There is a lot of paranoia when it comes to persecution and martyrdom in the Christian faith. Whether that feeling is justified or not is ultimately up to each individual, but martyrdom itself is about being a witness for faith – that’s where the term “martyr” actually originates. Many statistics in this area are supplemented by “stealth” methods of martyrdom and persecution where opinions are based on perspectives instead of faith. If a Christian refuses to love another by not providing services to them, is that truly persecution? Can a person really be a Christian martyr if they aren’t following God’s Word in the Bible? That’s why it is so difficult to distinguish fact from reality in this area. Those who are truly faithful go about their business quietly serving others without any worldly reward. It is their deaths, if they occur, that should be grieved because of martyrdom, shouldn’t it?

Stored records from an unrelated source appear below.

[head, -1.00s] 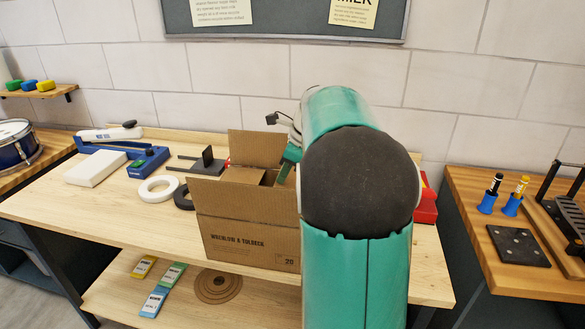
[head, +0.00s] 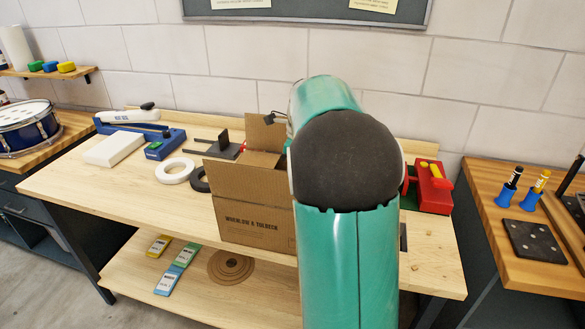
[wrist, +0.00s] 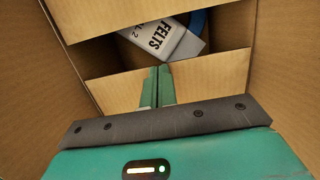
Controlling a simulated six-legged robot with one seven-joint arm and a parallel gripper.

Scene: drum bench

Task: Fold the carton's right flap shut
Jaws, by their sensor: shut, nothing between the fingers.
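The cardboard carton (head: 245,212) stands on the wooden bench, partly hidden behind my arm in the head view. Its far-left flap stands upright in that view, and its right side is hidden. In the wrist view I look down into the open carton, with cardboard panels (wrist: 285,60) around the opening. A grey-and-white box marked FELTS (wrist: 160,38) lies inside, with something blue beside it. My gripper (wrist: 157,70) is shut and empty, its fingertips over a cardboard flap (wrist: 200,78) at the opening. I cannot tell whether they touch it.
A white tape roll (head: 175,171) and a dark ring lie left of the carton. A red device (head: 430,188) stands right of my arm. A blue tool (head: 140,128) and white block (head: 114,149) are farther left. The front left of the bench is clear.

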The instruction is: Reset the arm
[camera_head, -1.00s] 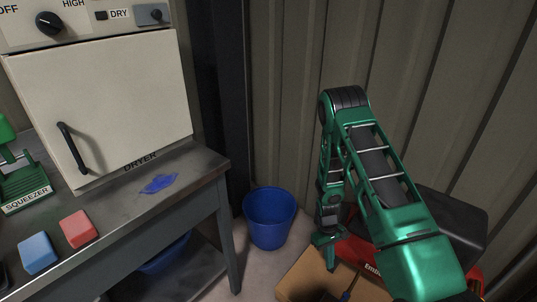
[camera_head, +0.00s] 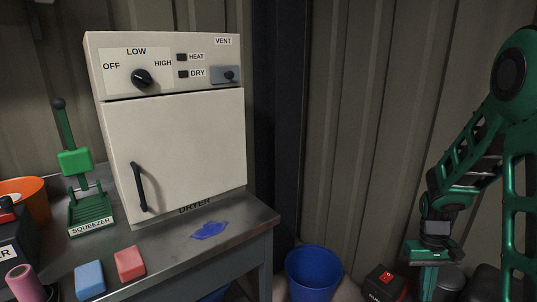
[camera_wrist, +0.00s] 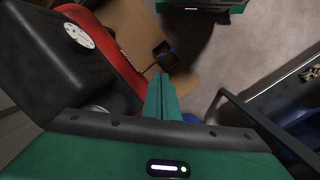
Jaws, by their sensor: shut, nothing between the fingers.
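My green arm stands at the right of the head view, folded with its wrist pointing down. My gripper (camera_head: 428,284) hangs at the lower right, above the floor and apart from the bench. In the wrist view my gripper (camera_wrist: 161,88) shows its two green fingers pressed together. The fingers are shut and hold nothing. The lowest part of the gripper is cut off by the bottom edge of the head view.
A cream dryer (camera_head: 180,150) with a closed door stands on a metal bench (camera_head: 235,212). A green squeezer (camera_head: 85,200), a blue block (camera_head: 90,279) and a red block (camera_head: 130,263) are on it. A blue bucket (camera_head: 313,272) stands on the floor. A red machine (camera_wrist: 112,62) is beside the gripper.

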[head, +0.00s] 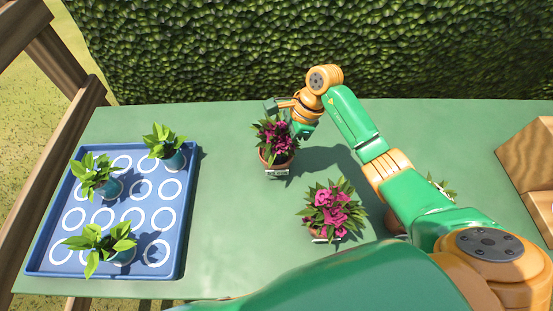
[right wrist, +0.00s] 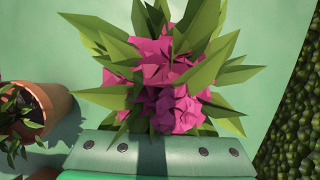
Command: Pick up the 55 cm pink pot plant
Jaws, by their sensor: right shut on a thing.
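A pink-flowered plant in a terracotta pot (head: 276,145) stands on the green table's upper middle, with a small white label on its front. My right gripper (head: 286,118) is at the top rear of this plant, shut on it; leaves hide where the fingers touch. In the right wrist view the pink blooms (right wrist: 165,85) fill the middle, just beyond the gripper (right wrist: 150,155). A second pink plant (head: 333,210) stands nearer, also with a label. The labels are too small to read. My left gripper is not in view.
A blue tray (head: 188,215) with white rings holds several leafy green plants at left. Another potted plant (head: 393,220) is partly hidden under my right arm. Wooden crates (head: 525,160) sit at right. A hedge (head: 300,45) stands behind the table.

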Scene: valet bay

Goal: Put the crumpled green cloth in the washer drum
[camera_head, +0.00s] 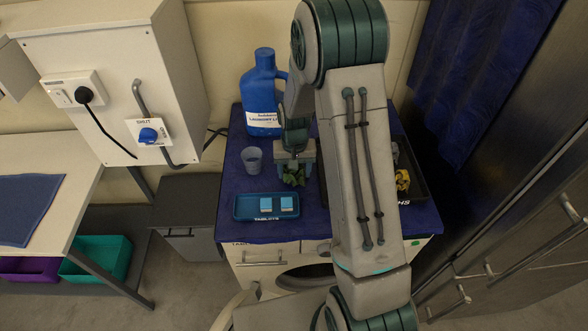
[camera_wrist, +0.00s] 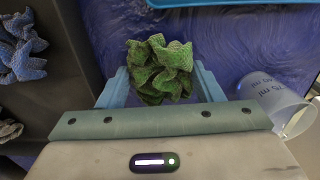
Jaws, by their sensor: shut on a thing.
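The crumpled green cloth (camera_wrist: 160,68) is between the two blue fingers of my gripper (camera_wrist: 162,88) in the wrist view. My gripper is shut on it. In the head view the cloth (camera_head: 293,177) shows below my gripper (camera_head: 296,165), over the blue-covered top of the washer (camera_head: 270,212). I cannot tell whether the cloth touches that top. The drum's inside is not visible.
A blue tray of tablets (camera_head: 243,213), a measuring cup (camera_head: 253,160) and a blue detergent jug (camera_head: 262,85) stand near my gripper. A dark tray at right holds a yellow cloth (camera_head: 402,180) and other cloths, including a blue one (camera_wrist: 18,50). A work table (camera_head: 80,160) stands left.

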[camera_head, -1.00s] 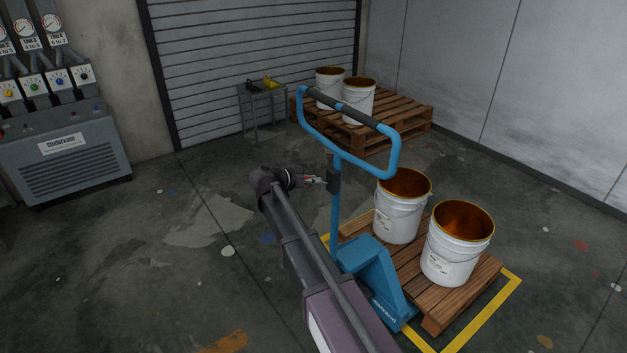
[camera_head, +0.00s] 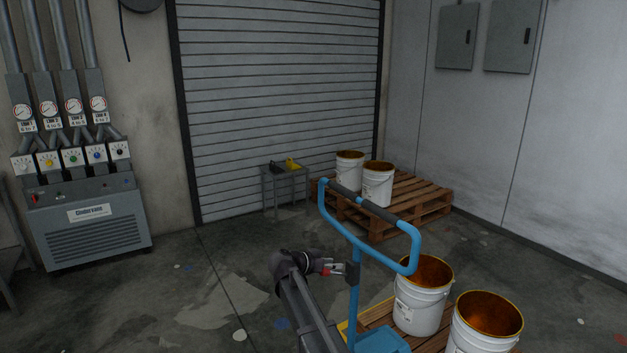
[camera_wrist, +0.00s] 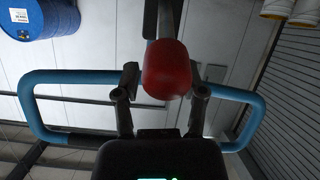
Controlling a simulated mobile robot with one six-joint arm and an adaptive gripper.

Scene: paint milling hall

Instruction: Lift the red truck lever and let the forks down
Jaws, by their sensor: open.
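The blue pallet truck (camera_head: 354,305) stands at lower right, its loop handle (camera_head: 412,247) with dark grips upright. A black block on its column bears the red lever (camera_head: 334,270), small in the head view. In the wrist view the lever's red rounded knob (camera_wrist: 167,70) is large, between my fingertips. My gripper (camera_wrist: 165,88) is open, with one finger on each side of the knob; I cannot tell whether either touches it. In the head view my gripper (camera_head: 325,267) is left of the column. The forks are hidden under the wooden pallet (camera_head: 377,316).
Two open white pails (camera_head: 419,312) stand on the truck's pallet. Behind are another pallet (camera_head: 428,208) with two pails and a small grey table (camera_head: 284,190). A gauge cabinet (camera_head: 90,225) stands at left. Floor left of the truck is clear.

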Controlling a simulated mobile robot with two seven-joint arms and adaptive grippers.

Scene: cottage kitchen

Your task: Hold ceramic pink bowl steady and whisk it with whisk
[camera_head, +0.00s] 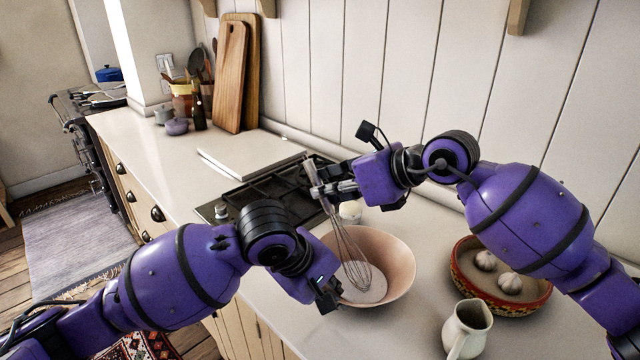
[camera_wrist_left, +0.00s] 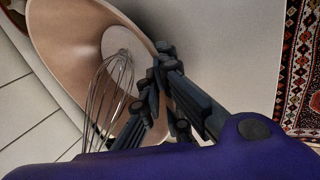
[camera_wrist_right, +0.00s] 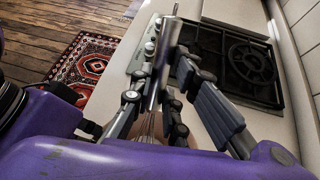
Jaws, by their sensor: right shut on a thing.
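The pink bowl (camera_head: 396,262) stands on the counter in the head view, with a pale white content inside. The whisk (camera_head: 343,235) leans in it, its wire end down at the content and its handle tilted up to the left. My right gripper (camera_head: 318,188) is shut on the whisk handle above the bowl; the handle also shows between its fingers in the right wrist view (camera_wrist_right: 170,52). My left gripper (camera_head: 328,296) is at the bowl's near left rim. In the left wrist view its fingers (camera_wrist_left: 162,75) are close together at the rim; whether they grip it is unclear.
A black gas hob (camera_head: 262,183) lies behind the left arm. A small whitish jar (camera_head: 350,211) stands behind the bowl. A cream jug (camera_head: 467,328) and a red patterned dish (camera_head: 500,296) with garlic bulbs stand to the right. Cutting boards (camera_head: 232,75) lean at the wall.

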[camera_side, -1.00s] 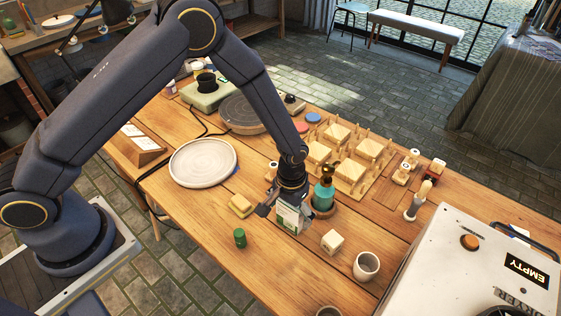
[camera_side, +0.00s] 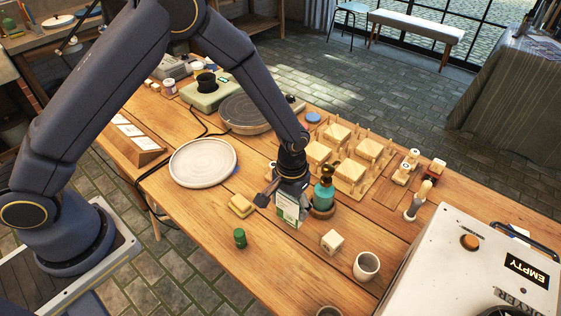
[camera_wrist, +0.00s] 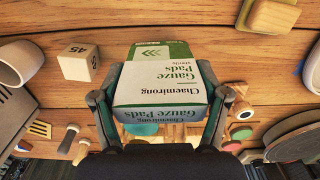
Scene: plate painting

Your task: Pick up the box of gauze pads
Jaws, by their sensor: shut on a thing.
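The box of gauze pads (camera_side: 287,210) is white and green and hangs below my gripper (camera_side: 282,196) in the side view. In the wrist view the box (camera_wrist: 163,88) shows its "Chaemirong Gauze Pads" lettering. My gripper (camera_wrist: 163,106) has one finger against each side of it and is shut on it. The box looks roughly upright; a gap beneath it is hard to judge from the side view.
A teal bottle (camera_side: 324,192) stands close to the right of the box. A yellow block (camera_side: 241,205), a green cylinder (camera_side: 239,238), a white cube (camera_side: 331,242) and a cup (camera_side: 366,266) are nearby. A round plate (camera_side: 203,163) lies to the left.

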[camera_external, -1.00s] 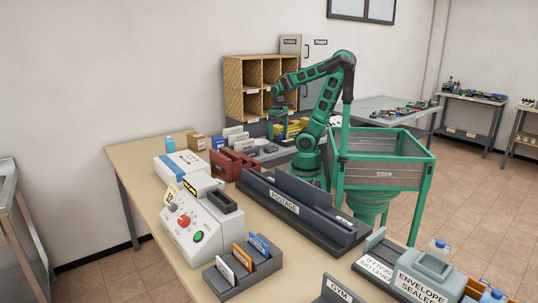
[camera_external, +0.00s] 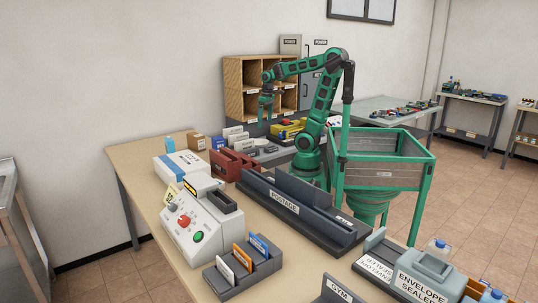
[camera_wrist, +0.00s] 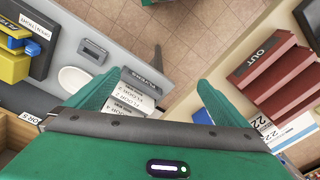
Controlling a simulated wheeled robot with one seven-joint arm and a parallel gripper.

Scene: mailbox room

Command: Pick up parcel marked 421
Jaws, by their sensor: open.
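No label reading 421 is legible in either view, so I cannot tell which parcel it is. My gripper (camera_external: 266,116) hangs pointing down in front of the wooden pigeonhole shelf. In the wrist view, its open fingers (camera_wrist: 160,85) are spread with nothing held between them. A yellow box (camera_wrist: 14,65) and blue pieces lie at the upper left of that view, away from the fingers. Yellow items (camera_external: 287,130) also show right of my gripper in the outside view. A brown box (camera_external: 196,142) and a blue box (camera_external: 217,142) stand at the table's far end.
The pigeonhole shelf (camera_external: 233,88) stands close behind my gripper. A red OUT tray (camera_wrist: 277,75) is right of the fingers, and white labelled cards (camera_wrist: 130,92) show beside the left finger. The long POSTAGE rack (camera_external: 285,203) and the franking machine (camera_external: 192,222) crowd the table (camera_external: 143,160).

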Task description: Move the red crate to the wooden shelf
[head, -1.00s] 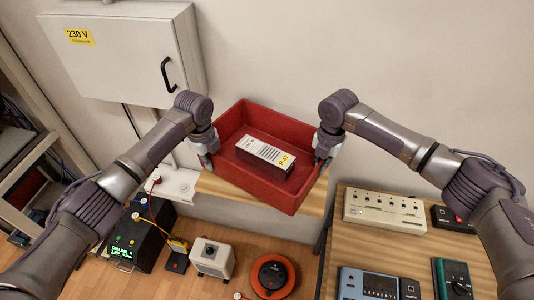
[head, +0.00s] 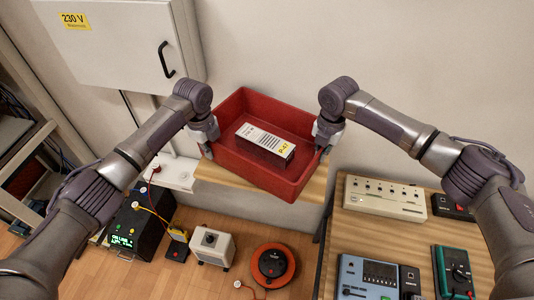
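The red crate (head: 262,179) is in the middle of the head view, over the wooden shelf (head: 316,188) on the wall. Its near lower corner reaches about the shelf's front edge; I cannot tell whether it rests on the wood or hangs just above it. A white box (head: 265,141) with a yellow label lies inside the crate. My left gripper (head: 208,148) is at the crate's left wall, with its fingers at the rim. My right gripper (head: 322,143) is at the right wall in the same way. Both appear shut on the crate; the fingertips are partly hidden.
A grey cabinet (head: 105,45) hangs at the upper left. A bench with a white device (head: 384,197), a blue meter (head: 367,277) and a green multimeter (head: 455,270) stands at the lower right. An orange reel (head: 273,265) and a white box-shaped device (head: 213,247) are on the floor below.

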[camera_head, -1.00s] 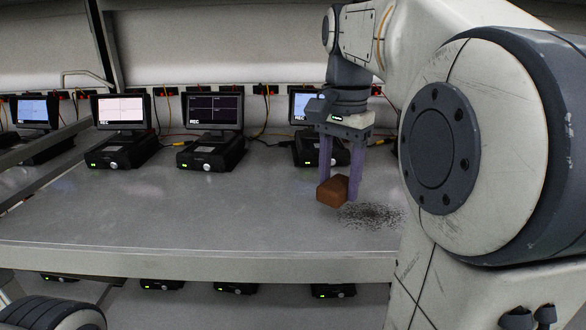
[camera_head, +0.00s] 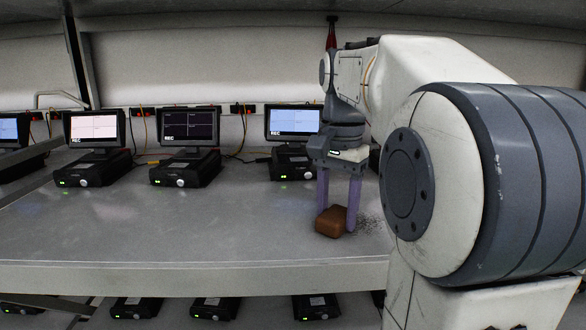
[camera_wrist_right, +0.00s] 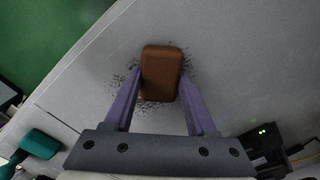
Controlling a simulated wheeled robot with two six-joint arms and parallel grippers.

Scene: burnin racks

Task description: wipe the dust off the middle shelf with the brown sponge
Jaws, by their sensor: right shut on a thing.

The Bible Predicts a Rise in Martyrdom
- John 16:2 states that there will come an “hour” when men will kill Christians because they think they are offering a service to God.
- Matthew 24 says that all nations will hate Christianity.
- Luke 21 says that the persecution of a believer is what will lead others to be able to testify their own faith to the world.
When the Bible itself explicitly states that martyrdom must happen before the return of Jesus, Christians should know what they are getting into when they choose to follow the tenets of this religion. Any discrimination or martyrdom is not acceptable in any way, shape, or form, yet there must also be an expectation for Christians – and most other religions – to see this type of persecution happening.